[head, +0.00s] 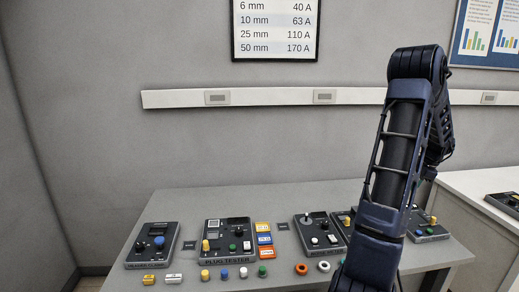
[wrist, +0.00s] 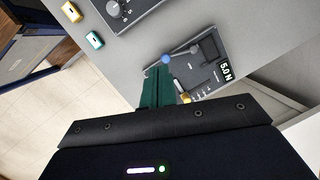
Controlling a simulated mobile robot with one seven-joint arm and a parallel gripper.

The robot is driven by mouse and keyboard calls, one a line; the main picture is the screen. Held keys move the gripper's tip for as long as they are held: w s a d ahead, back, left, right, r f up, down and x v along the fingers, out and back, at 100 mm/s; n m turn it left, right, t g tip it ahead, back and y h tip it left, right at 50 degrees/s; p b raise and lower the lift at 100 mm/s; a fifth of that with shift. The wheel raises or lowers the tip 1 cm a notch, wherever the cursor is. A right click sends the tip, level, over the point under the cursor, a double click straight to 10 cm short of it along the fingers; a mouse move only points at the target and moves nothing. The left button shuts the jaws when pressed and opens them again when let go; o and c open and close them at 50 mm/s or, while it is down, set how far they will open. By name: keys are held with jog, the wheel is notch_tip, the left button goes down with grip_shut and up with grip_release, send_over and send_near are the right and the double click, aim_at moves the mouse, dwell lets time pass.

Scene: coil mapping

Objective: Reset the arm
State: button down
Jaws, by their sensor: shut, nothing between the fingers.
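My gripper (wrist: 158,88) shows in the wrist view as two green fingers pressed together with nothing between them. The fingers overlap part of this tester in the picture; I cannot tell the gap. In the head view my dark blue arm rises on the right, bends at the top, and covers part of the table. The gripper cannot be made out there.
The grey table (head: 300,200) carries a left device (head: 153,245), a plug tester (head: 229,240), orange and blue blocks, several small coloured plugs, and rings (head: 301,269). A white counter (head: 480,190) stands at right. The table's back strip is mostly clear.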

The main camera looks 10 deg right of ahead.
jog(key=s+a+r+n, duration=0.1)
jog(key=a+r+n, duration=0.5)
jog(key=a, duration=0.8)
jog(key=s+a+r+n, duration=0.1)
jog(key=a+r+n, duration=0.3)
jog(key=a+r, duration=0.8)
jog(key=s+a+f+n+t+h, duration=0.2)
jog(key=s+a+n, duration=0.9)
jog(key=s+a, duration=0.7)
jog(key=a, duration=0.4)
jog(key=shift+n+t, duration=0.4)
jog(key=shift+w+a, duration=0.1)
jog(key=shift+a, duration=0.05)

◆ ◆ ◆ ◆

Repeat the line containing "Objective: Reset the arm" and all subsequent lines through the final line of the data, exactly and with no others.

Objective: Reset the arm
State: button down
Jaws, by their sensor: shut, nothing between the fingers.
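My gripper (wrist: 158,88) shows in the wrist view as two green fingers pressed together with nothing between them. The fingers overlap part of this tester in the picture; I cannot tell the gap. In the head view my dark blue arm rises on the right, bends at the top, and covers part of the table. The gripper cannot be made out there.
The grey table (head: 300,200) carries a left device (head: 153,245), a plug tester (head: 229,240), orange and blue blocks, several small coloured plugs, and rings (head: 301,269). A white counter (head: 480,190) stands at right. The table's back strip is mostly clear.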

The main camera looks 10 deg right of ahead.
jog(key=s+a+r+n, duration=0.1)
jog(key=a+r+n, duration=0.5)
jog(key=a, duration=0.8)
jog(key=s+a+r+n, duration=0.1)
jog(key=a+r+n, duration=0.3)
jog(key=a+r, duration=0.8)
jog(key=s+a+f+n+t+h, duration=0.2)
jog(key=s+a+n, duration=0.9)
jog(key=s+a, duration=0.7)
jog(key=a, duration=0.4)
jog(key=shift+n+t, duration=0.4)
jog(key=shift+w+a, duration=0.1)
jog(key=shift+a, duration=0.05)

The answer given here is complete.